Tar Reforming under a Microwave Plasma Torch

Because of the scarcity of nonrenewable natural resources, such as petroleum and natural gas, the use of biofuel is needed. Gasification is a major process used to obtain renewable fuels from biomass; however, the gas cleaning system is a constraint for its broad utilization. During the pyrolysis process, a mixture of organic compounds in the gas phase is produced and must be removed from the gases before it is used in the most practical applications. In order to remove such organic compounds, which are known as tar, large, sophisticated, problematic, and expensive gas cleaning systems are added to the gasifier gas exit. Previous papers have shown that the plasma torch has the potential to destroy produced tar, being a simpler and less-expensive system than traditional gas cleaners.

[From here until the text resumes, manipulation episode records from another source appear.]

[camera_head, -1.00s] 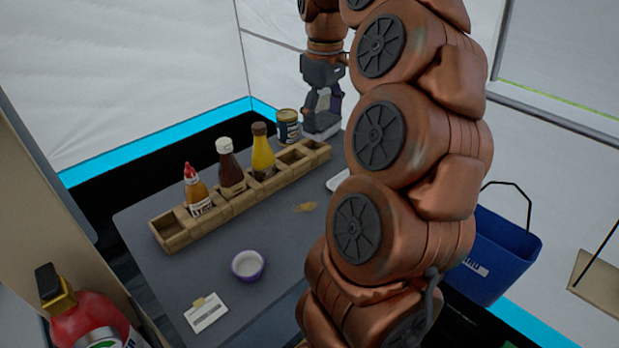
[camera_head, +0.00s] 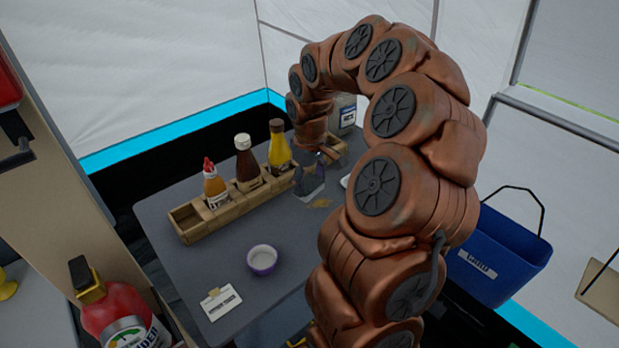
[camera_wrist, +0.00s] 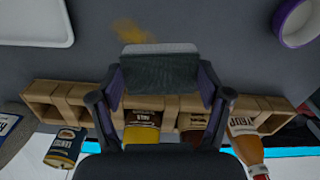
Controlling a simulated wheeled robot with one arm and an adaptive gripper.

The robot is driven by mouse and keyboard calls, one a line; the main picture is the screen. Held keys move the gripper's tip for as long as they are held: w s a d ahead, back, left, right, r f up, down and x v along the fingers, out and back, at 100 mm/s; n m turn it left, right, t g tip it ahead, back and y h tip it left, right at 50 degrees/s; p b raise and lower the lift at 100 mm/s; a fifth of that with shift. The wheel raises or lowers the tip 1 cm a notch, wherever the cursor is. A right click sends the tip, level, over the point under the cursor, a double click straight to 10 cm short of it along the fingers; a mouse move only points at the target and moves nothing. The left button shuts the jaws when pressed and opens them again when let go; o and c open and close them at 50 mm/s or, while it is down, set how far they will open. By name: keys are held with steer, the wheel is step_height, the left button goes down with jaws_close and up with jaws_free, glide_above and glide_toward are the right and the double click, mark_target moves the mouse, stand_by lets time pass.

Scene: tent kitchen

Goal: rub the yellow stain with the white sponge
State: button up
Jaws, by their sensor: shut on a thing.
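The yellow stain (camera_head: 321,203) is a small smear on the dark grey table (camera_head: 190,275), right of the wooden rack. In the wrist view the stain (camera_wrist: 130,30) lies just beyond the sponge's far edge, slightly left. My gripper (camera_head: 307,182) is shut on the white sponge (camera_head: 313,194), close beside the stain in the head view. I cannot tell whether the sponge touches the table.
A wooden rack (camera_head: 190,229) holds several sauce bottles close behind my gripper. A white tray (camera_wrist: 35,20) lies on the stain's other side. A purple-rimmed bowl (camera_head: 262,260) and a card (camera_head: 221,302) stand nearer. A blue bucket (camera_head: 500,257) is off to the right.

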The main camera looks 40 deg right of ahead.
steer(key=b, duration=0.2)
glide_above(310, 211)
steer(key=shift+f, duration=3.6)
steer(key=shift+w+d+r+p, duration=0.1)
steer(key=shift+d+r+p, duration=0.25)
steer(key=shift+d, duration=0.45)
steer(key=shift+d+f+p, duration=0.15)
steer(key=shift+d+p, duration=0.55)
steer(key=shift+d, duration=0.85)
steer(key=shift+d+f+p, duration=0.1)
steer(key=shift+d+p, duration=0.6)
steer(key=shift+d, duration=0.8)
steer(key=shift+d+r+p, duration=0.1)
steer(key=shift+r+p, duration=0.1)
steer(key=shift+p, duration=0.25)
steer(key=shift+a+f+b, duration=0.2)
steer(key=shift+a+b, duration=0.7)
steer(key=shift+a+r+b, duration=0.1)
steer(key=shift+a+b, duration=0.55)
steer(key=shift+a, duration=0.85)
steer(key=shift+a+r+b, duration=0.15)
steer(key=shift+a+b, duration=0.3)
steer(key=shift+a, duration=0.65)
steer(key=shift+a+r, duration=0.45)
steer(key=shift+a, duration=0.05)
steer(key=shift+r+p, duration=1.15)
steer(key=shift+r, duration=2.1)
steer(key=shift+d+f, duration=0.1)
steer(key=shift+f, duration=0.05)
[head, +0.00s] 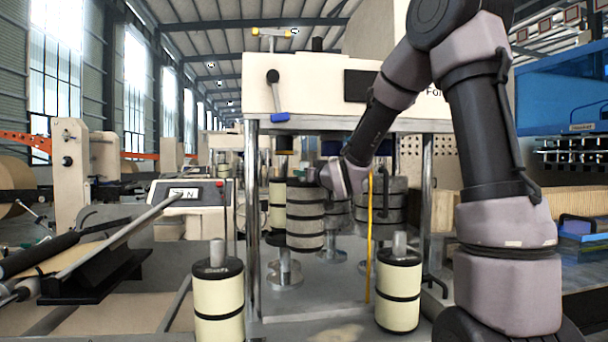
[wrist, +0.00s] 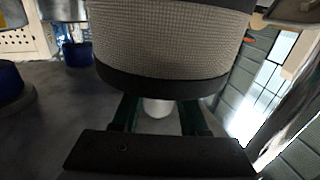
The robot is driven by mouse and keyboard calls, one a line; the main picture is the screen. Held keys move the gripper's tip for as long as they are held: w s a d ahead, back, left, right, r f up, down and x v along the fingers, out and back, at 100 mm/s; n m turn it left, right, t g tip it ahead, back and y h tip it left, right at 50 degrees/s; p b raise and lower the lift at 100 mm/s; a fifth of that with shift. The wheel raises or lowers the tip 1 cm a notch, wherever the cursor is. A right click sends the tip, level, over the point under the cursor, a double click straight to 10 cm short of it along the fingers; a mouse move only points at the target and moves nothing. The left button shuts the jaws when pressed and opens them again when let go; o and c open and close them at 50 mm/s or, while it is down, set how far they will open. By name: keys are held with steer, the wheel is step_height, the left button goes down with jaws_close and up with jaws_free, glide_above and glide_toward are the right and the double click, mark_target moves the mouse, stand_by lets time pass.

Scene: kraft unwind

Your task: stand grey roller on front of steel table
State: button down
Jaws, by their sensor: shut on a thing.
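The grey roller (head: 305,222), with black bands, is upright in the head view, just left of my gripper (head: 327,180). In the wrist view the grey woven roller (wrist: 170,45) with its dark end band fills the top, close to my gripper (wrist: 158,108). A pale stub (wrist: 157,107) shows between the green fingers. My gripper is shut on the roller; the exact grip is hidden in the head view. The roller appears to be held above the steel table (head: 290,327); the gap below it is hard to judge.
Cream rollers with black bands stand at the front left (head: 218,298) and front right (head: 398,293). Another grey roller (head: 384,205) is behind, right of my gripper. Chrome posts (head: 252,200) and a yellow rod (head: 370,240) rise nearby. The table between the cream rollers looks clear.

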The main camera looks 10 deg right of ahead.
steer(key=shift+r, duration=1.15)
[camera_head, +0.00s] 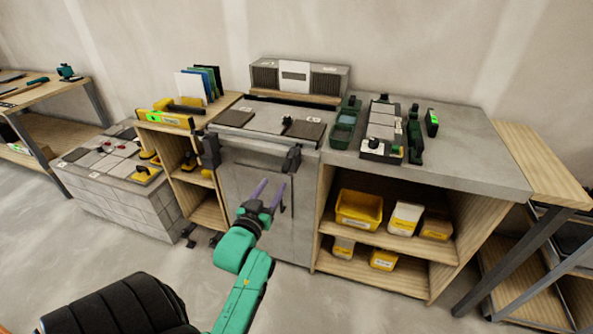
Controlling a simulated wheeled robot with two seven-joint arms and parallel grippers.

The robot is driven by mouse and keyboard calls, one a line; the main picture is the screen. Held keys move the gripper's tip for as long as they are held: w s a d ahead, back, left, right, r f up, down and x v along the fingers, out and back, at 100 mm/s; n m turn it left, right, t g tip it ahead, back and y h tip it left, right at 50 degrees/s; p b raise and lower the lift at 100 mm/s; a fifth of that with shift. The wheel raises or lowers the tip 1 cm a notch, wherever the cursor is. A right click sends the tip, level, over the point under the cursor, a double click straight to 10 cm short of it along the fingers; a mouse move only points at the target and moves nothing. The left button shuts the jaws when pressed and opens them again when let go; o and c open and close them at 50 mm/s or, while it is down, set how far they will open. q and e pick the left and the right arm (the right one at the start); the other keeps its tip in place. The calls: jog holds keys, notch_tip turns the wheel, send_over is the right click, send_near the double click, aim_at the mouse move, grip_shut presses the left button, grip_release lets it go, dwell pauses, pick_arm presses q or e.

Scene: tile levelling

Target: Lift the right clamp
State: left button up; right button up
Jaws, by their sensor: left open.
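The right clamp (292,158) is a dark block at the right front edge of the grey worktop (262,116), upright against the front face. A similar dark left clamp (210,149) sits at the left front edge. My left gripper (271,188), with two purple fingers, is open and empty. In the picture it is below and slightly left of the right clamp, in front of the grey front panel (245,170). A visible gap separates its fingertips from the clamp. My right gripper is out of view.
Dark tiles (303,130) lie on the worktop near the right clamp. Green trays (343,130) and a tool set (381,128) stand on the counter to the right. Yellow bins (358,208) fill the shelf below. A tiled block (110,165) stands at left.

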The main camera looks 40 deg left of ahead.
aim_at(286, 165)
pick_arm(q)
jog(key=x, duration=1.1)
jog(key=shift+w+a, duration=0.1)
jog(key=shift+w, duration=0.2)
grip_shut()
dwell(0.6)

This work presents a qualitative and quantitative evaluation of a microwave plasma system running on tar destruction and its reforming. In order to evaluate a 1 kW microwave plasma system performance, an apparatus was developed and installed at ITA Laboratory of Plasmas and Processes (LPP-ITA). The system runs at atmospheric pressure with nitrogen and argon as carrier gas under a large range of flow rates. Experiments were performed using a gas mixture of N-2, H2O, ethanol, and tar at controlled concentration in order to simulate the gases produced by a gasifier. The injected tar was obtained from pine pyrolysis and characterized for energy purposes. In order to reduce tar viscosity, it was diluted in commercial ethanol (92.5% ethanol and 7.5% water) and its concentration varied from 0.8 g(tar)/Nm(gas)(3) to 4.2 g(tar)/Nm(gas)(3) Species formed in the microwave plasma torch were identified using an optical spectrometer. The reactor exit gases had their composition evaluated on tar content as well as for noncondensable gases. As a result, this paper shows that no tar content was detected at the reactor outlet, indicating that all supplied tar was destroyed in the plasma reactor. The main detected products were CO and solid carbon (C-(s)). Furthermore, neither NO nor CO2 were detected, and an indication of H-2 formation was obtained. This paper concludes that the microwave plasma system is capable of destroying and reforming tar efficiently and produces mainly H-2, CO, O-2, and C-(s) as byproducts.